## Short problem
Output all lines exactly.

## Provided data
□ □ □

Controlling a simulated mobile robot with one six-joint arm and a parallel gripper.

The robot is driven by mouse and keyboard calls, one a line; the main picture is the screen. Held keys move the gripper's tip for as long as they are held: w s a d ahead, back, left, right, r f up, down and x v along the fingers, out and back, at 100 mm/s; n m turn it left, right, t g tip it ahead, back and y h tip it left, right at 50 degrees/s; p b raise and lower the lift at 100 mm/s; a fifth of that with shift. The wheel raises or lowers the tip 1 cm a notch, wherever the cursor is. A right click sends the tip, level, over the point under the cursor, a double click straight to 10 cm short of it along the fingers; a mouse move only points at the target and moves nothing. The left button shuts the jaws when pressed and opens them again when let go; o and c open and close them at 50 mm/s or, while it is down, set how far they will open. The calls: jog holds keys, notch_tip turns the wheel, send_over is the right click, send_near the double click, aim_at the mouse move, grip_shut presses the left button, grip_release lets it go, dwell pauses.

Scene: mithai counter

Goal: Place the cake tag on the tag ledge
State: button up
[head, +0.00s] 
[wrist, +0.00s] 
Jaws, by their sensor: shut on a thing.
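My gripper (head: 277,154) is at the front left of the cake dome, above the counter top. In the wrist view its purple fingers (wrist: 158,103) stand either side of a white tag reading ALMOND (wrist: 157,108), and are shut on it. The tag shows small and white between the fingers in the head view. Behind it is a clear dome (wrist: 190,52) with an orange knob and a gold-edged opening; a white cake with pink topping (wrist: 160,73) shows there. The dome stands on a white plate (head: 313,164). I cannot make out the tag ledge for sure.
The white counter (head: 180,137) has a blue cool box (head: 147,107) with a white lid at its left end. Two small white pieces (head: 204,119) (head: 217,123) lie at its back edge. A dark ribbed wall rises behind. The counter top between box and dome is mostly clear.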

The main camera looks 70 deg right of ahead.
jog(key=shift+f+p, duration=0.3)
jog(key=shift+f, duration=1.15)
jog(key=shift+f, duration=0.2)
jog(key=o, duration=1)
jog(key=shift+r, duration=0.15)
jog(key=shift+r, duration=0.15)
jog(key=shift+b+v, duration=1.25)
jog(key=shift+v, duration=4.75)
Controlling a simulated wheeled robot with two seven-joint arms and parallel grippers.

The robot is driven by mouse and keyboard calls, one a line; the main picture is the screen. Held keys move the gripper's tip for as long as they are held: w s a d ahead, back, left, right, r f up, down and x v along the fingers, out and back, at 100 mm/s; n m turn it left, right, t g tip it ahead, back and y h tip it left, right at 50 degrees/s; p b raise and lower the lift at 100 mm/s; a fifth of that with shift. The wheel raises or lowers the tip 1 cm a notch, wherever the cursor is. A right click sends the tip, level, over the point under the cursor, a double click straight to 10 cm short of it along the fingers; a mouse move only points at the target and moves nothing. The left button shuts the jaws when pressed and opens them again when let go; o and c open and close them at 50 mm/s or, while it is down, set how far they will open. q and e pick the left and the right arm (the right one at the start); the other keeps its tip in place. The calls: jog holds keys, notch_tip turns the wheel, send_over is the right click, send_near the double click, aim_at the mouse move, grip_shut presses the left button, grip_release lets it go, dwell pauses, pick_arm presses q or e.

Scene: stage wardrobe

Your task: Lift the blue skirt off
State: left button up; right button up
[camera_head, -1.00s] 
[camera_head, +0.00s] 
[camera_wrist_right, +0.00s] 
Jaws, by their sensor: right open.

□ □ □

## Correct response
Controlling a simulated mobile robot with one six-joint arm and a parallel gripper.

The robot is driven by mouse and keyboard calls, one a line; the main picture is the screen. Held keys move the gripper's tip for as long as they are held: w s a d ahead, back, left, right, r f up, down and x v along the fingers, out and back, at 100 mm/s; n m turn it left, right, t g tip it ahead, back and y h tip it left, right at 50 degrees/s; p b raise and lower the lift at 100 mm/s; a fifth of that with shift. The wheel raises or lowers the tip 1 cm a notch, wherever the cursor is. A right click sends the tip, level, over the point under the cursor, a double click straight to 10 cm short of it along the fingers; a mouse move only points at the target and moves nothing. The left button shuts the jaws when pressed and opens them again when let go; o and c open and close them at 50 mm/s or, while it is down, set how far they will open. The calls: jog holds keys, notch_tip turns the wheel, send_over is the right click, send_near the double click, aim_at the mouse move, grip_shut presses the left button, grip_release lets it go, dwell pauses.

Scene: mithai counter

Goal: Place the cake tag on the tag ledge
State: button up
[head, +0.00s] 
[wrist, +0.00s] 
Jaws, by their sensor: shut on a thing.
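My gripper (head: 277,154) is at the front left of the cake dome, above the counter top. In the wrist view its purple fingers (wrist: 158,103) stand either side of a white tag reading ALMOND (wrist: 157,108), and are shut on it. The tag shows small and white between the fingers in the head view. Behind it is a clear dome (wrist: 190,52) with an orange knob and a gold-edged opening; a white cake with pink topping (wrist: 160,73) shows there. The dome stands on a white plate (head: 313,164). I cannot make out the tag ledge for sure.
The white counter (head: 180,137) has a blue cool box (head: 147,107) with a white lid at its left end. Two small white pieces (head: 204,119) (head: 217,123) lie at its back edge. A dark ribbed wall rises behind. The counter top between box and dome is mostly clear.

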The main camera looks 70 deg right of ahead.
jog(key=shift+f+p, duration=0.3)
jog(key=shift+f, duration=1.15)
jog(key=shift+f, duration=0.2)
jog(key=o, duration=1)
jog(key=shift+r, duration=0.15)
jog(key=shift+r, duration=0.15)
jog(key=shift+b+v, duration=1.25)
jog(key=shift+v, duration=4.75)
Controlling a simulated wheeled robot with two seven-joint arms and parallel grippers.

The robot is driven by mouse and keyboard calls, one a line; the main picture is the screen. Held keys move the gripper's tip for as long as they are held: w s a d ahead, back, left, right, r f up, down and x v along the fingers, out and back, at 100 mm/s; n m turn it left, right, t g tip it ahead, back and y h tip it left, right at 50 degrees/s; p b raise and lower the lift at 100 mm/s; a fifth of that with shift. The wheel raises or lowers the tip 1 cm a notch, wherever the cursor is. A right click sends the tip, level, over the point under the cursor, a double click straight to 10 cm short of it along the fingers; a mouse move only points at the target and moves nothing. The left button shuts the jaws when pressed and opens them again when let go; o and c open and close them at 50 mm/s or, while it is down, set how far they will open. q and e pick the left and the right arm (the right one at the start); the other keeps its tip in place. The calls: jog holds keys, notch_tip turns the wheel, send_over is the right click, send_near the double click, aim_at the mouse move, grip_shut presses the left button, grip_release lets it go, dwell pauses, pick_arm presses q or e.

Scene: stage wardrobe

Your task: Lift the blue skirt off
State: left button up; right button up
[camera_head, -1.00s] 
[camera_head, +0.00s] 
[camera_wrist_right, +0.00s] 
Jaws, by their sensor: right open.

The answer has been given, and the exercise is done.